Yerbilim Mühendisleri Odası Yönetim Kurulu Başkanı Oğuz Vadilili bir basın açıklaması yayımlayarak “Artık kuyu ruhsatlarını parti örgüt başkanlarının isteklerine göre vermekten bir an önce vazgeçmeliyiz” vurgusunda bulundu
Vadilili: Görüşlerimiz idarecilerimiz tarafından hep dinlenir gibi yapıldı
Vadilili’nin açıklaması şöyle:
“İlk kez 1992’de Birleşmiş Milletler Çevre ve Kalkınma Konferansı‘nda önerilen “Dünya Su Günü“, gerek BM üyelerinin, gerekse diğer dünya ülkelerinin giderek büyüyen temiz su sorununa dikkat çekmek, içilebilir su kaynaklarının korunması ve çoğaltılması konusunda somut adımlar atılmasının sağlanmasında teşvik olması amacıyla bu isme bir gün adamak anlamında oluşturulmuştur.
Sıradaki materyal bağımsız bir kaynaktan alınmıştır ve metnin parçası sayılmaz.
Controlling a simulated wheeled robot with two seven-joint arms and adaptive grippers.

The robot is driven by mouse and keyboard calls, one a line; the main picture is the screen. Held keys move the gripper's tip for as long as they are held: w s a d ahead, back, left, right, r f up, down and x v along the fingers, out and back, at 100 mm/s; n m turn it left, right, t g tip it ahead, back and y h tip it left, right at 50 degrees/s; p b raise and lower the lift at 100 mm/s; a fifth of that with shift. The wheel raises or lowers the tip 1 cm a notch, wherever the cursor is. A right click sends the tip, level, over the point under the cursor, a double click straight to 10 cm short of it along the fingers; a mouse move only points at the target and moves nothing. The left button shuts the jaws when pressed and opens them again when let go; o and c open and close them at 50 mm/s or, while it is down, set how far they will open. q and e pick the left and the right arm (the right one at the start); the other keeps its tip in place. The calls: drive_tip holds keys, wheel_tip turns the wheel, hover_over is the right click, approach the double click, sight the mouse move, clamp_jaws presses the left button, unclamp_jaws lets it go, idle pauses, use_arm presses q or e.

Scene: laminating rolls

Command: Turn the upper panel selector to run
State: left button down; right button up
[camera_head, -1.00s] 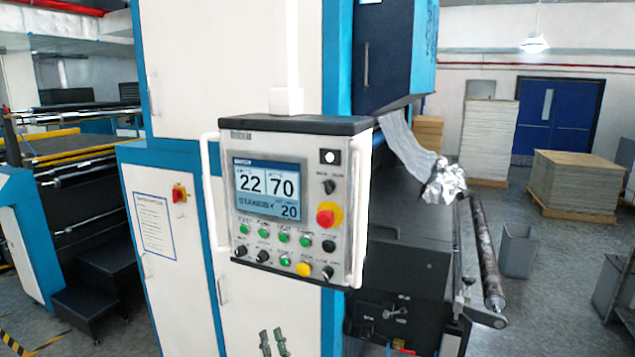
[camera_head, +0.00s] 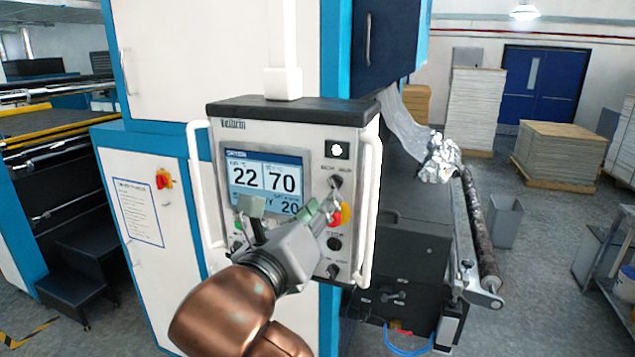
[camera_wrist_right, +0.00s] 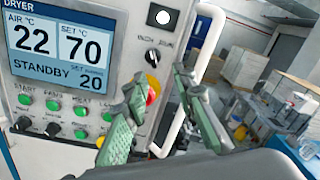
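The control panel (camera_head: 362,140) hangs on the machine front. Its upper selector (camera_head: 335,182) is a small black knob under a square black fitting with a white disc, and it also shows in the wrist view (camera_wrist_right: 152,57). Its small labels and pointer position are too blurred to read. My right gripper (camera_head: 284,208) is in front of the panel, its green-padded fingers spread and empty. In the wrist view the fingertips (camera_wrist_right: 158,82) are below the selector, apart from it. The display (camera_head: 262,160) reads STANDBY in the wrist view. My left gripper is out of view.
The red and yellow stop button (camera_head: 345,213) sits below the selector, partly behind a right gripper finger. White handle bars flank the panel, the right one (camera_head: 370,205) close by. Lower buttons (camera_wrist_right: 52,104) and knobs are partly covered by my arm in the head view.

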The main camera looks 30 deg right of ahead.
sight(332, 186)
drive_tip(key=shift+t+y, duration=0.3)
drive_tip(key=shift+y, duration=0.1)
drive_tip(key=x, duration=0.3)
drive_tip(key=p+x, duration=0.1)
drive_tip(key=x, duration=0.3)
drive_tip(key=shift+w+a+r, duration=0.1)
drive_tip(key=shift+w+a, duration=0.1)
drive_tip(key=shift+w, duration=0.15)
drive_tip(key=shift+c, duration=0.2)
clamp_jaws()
1993 yılında ise Birleşmiş Milletler Genel Kurulu tarafından ilan edilmiştir.
Odamız ülkemizde 1997 yılında ilk Dünya Su Günü etkinliğini gerçekleştirerek görüş ve düşüncelerini her yıl 22 Mart Dünya su günü vesilesiyle kamuoyu ile paylaşmıştır. Bugüne kadar görüşlerimiz idarecilerimiz tarafından hep dinlenir gibi yapılmış sonraki günlerde ise hep unutulmuştur.”
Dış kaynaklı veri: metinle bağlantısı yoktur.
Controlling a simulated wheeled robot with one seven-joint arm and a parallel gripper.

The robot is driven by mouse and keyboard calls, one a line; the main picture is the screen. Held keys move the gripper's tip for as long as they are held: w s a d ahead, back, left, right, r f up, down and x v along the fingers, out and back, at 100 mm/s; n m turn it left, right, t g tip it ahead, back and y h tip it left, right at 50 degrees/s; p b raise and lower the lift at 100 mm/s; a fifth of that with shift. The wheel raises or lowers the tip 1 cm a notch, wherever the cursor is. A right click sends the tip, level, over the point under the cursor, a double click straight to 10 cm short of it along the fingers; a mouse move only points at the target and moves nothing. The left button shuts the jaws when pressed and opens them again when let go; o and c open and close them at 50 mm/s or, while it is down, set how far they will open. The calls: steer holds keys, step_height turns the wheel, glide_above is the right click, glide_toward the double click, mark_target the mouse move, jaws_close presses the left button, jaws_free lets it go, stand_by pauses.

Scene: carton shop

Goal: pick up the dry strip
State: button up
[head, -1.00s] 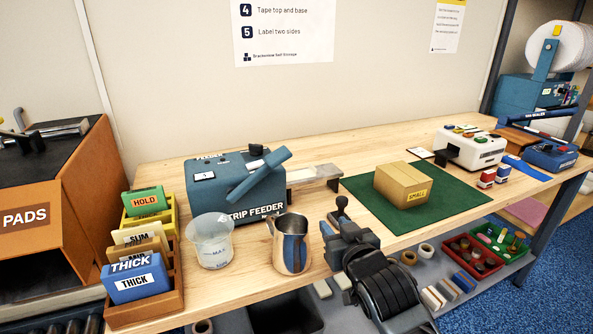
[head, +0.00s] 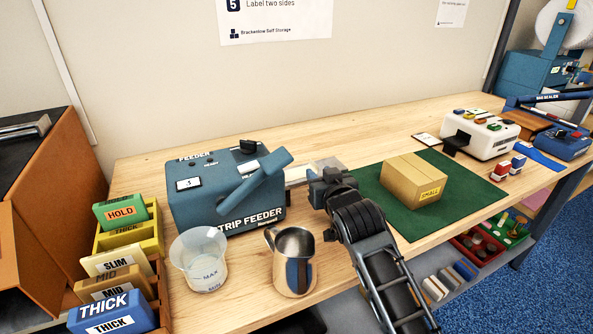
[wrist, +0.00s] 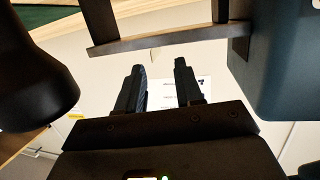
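The blue strip feeder (head: 225,192) stands on the bench, its metal outlet (head: 322,163) sticking out to the right. A pale piece (head: 298,174) shows at the outlet; I cannot tell whether it is the dry strip. My gripper (head: 322,181) is at the outlet's near end and hides part of it. In the wrist view my gripper (wrist: 160,86) has its two fingers apart with nothing seen between them. A dark crossbar (wrist: 165,40) lies beyond the fingertips, with a small pale tip (wrist: 155,55) below it. The feeder's dark side (wrist: 280,65) is at the right.
A clear measuring cup (head: 200,260) and a metal jug (head: 294,262) stand left of my arm. A carton (head: 413,180) sits on a green mat (head: 440,222) to the right. A rack of labelled pads (head: 115,275) is at the left.

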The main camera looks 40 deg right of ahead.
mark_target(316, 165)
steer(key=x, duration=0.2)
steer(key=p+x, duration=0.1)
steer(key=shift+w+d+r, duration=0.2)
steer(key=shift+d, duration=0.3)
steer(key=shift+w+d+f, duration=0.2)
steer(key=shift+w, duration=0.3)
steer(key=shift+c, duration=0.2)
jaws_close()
“Adamız için alarm zilleri çok uzun zamandan beridir çalıyor”
“Adamız kurak bir coğrafyada bulunmaktadır. Küresel iklimden en çok etkilenen ve etkilenmeye devam edecek olan adamız için alarm zilleri çok uzun zamandan beridir çalmaktadır.
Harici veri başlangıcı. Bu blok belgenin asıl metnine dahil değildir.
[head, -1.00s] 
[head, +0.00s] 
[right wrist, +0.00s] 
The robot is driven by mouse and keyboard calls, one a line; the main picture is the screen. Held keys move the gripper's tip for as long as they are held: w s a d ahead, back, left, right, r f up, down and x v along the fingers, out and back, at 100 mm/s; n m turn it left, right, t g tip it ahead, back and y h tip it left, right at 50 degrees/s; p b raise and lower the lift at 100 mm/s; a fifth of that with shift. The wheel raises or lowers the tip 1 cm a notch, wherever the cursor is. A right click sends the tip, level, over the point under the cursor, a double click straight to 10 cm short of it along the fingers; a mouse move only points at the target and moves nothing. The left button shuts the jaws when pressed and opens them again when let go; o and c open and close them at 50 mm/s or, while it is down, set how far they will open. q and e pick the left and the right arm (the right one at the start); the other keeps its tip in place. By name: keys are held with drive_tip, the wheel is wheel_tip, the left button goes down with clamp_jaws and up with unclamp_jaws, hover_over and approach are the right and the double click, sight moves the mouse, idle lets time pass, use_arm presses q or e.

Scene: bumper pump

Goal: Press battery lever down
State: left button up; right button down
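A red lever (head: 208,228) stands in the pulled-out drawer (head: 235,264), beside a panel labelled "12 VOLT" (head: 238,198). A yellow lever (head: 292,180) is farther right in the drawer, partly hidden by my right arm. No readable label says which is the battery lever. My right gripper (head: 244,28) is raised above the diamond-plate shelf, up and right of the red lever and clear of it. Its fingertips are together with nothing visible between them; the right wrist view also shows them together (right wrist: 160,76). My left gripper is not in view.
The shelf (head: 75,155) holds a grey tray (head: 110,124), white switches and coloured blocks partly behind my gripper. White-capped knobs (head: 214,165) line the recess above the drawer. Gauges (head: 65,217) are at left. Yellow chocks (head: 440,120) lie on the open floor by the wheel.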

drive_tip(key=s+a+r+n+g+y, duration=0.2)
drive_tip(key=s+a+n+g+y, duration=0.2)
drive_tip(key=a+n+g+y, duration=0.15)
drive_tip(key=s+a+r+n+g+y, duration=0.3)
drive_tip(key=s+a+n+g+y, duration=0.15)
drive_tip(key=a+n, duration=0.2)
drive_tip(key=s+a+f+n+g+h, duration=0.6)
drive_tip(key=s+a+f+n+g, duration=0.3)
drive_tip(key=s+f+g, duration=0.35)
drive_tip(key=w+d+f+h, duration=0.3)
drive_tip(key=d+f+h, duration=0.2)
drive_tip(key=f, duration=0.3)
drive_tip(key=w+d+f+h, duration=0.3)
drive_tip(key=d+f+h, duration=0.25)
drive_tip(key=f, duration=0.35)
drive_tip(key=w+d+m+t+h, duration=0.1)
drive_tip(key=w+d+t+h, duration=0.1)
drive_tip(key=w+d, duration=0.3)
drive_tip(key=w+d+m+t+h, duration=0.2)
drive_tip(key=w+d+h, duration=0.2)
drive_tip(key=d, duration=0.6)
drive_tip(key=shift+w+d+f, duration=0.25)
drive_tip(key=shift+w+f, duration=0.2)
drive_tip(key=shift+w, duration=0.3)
Türkiye Cumhuriyeti’nden getirilen su ile içme suyu nezdinde kısmı bir rahatlama olsa da başka bir coğrafyadan adamıza su gelmiş olması bizleri yıllarca yönetenlerin ülkeyi yönetme adına uyguladıkları plansız, programsız, popülist politikaların sonucudur.”
“Ülkemiz su fakiri bir ülkedir”
“Türkiye Cumhuriyeti’nden 5 yıl önce su gelmesine rağmen hala daha Güzelyurt Ovası’nı besleyecek olan “Sulama Suyu Tünel Projesi” bitirilememiştir. Diğer yandan bir ülkenin içme ve sulama suyu ihtiyacını tek başına başka bir coğrafyadan gelecek olan su ile karşılamak stratejik bir hatadır. Bu anlayış en hafif şekilde kolaycılıkla tanımlanabilir. Daha fazla zaman kaybedilmeden ülkemize bir an önce deniz suyu arıtma tesitleri ve daha fazla atık su arıtma tesisleri kazandırılmalıdır.
Ülkemiz su fakiri bir ülkedir. Ondan dolayıdır ki bunun gerekleri ciddiyetle uygulanmalıdır. Artık derelerin denize akmasını seyretmemeliyiz! Dolan ve temizlenmeyen barajlarımızın daha fazla bu halde kalmalarına izin vermemeliyiz!
Akiferlerimiz de bulunan kıt kanat suyu daha iyi korumalıyız! Adil kullanılmasını sağlamalıyız! Tarım politikası ile uyumlu su çekimi yapılmasını sağlamalı ve denetlemeliyiz!
Artık kuyu ruhsatlarını parti örgüt başkanlarının isteklerine göre vermekten bir an önce vazgeçmeliyiz!”